Normalement, il n’y a aucune raison pour que la fusion entre Alstom et Siemens Mobility soit refusée, surtout si le marché mondial est retenu comme marché pertinent (ce qui est le plus probable). Même si CRRC n’est pas encore très présent en Europe, la DG concurrence doit aussi prendre en compte les dynamiques d’évolution, et de ce point de vue-là, la dynamique chinoise en Europe peut devenir très forte. C’est aussi dans l’intérêt de la Commission que d’autoriser la fusion. Les institutions européennes font actuellement face à une défiance croissante des citoyens européens qui leur reprochent un dogmatisme en matière de concurrence libre et non faussée (largement justifiée à vrai dire). Dans le même temps, il serait bon que la DG concurrence demande aux deux entreprises des garanties sur les économies d’échelle, et notamment sur le fait que celles-ci servent à investir dans des secteurs de haute technologie (ce qui est le cas de la signalisation ferroviaire).

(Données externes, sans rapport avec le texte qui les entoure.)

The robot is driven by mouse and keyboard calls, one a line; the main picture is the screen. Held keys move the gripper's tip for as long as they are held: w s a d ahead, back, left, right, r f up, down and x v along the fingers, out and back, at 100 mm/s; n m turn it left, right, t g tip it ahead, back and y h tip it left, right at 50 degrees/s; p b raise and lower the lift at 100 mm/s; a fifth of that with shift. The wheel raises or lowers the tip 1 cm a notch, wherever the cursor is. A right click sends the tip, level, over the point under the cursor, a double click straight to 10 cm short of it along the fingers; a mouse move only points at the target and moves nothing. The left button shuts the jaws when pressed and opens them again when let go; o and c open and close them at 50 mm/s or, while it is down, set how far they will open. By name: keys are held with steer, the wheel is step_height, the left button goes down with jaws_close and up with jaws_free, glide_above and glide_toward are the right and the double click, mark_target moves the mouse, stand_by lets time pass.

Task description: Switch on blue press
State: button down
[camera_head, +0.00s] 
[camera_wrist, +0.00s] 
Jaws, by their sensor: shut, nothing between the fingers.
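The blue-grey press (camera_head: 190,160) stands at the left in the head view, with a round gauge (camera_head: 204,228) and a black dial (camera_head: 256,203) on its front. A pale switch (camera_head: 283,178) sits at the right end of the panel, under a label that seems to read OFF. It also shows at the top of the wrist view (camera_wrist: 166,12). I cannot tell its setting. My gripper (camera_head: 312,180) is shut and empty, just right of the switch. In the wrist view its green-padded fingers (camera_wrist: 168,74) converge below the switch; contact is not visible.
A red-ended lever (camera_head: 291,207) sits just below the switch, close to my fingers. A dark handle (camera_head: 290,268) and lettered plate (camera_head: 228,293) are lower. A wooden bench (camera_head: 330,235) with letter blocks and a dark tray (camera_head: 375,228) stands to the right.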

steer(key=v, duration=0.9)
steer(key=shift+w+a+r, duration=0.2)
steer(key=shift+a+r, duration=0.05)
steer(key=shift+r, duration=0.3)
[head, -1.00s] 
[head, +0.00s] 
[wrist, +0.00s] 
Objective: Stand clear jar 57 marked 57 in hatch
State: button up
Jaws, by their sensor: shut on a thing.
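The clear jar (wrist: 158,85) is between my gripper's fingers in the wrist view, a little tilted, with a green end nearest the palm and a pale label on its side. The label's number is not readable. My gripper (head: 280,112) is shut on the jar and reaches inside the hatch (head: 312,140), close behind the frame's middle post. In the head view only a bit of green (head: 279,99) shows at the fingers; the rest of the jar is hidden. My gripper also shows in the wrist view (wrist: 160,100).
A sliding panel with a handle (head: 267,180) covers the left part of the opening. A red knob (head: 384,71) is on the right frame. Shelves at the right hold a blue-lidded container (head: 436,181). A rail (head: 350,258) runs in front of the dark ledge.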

Quid de la politique industrielle européenne ?

La fusion Siemens-Alstom représente un cas intéressant de concentration industrielle à plus d’un titre. Il pose en effet la question de l’équilibre souhaitable entre une politique de concurrence efficace, fidèle aux « dogmes bruxellois » et une politique industrielle de plus en plus nécessaire (le marché unique est très mal protégé du dumping agressif et des pratiques protectionnistes de certains pays) et qui était jusque-là largement proscrite dans les traités européens. Emmanuel Macron avait déjà tenté en juin dernier d’initier une politique commune en termes d’investissements stratégiques. Un échec pour le moment. L’existence du nouveau consortium européen pourrait-elle être une impulsion pour la réalisation d’un « Buy European Act » ? Affaire à suivre…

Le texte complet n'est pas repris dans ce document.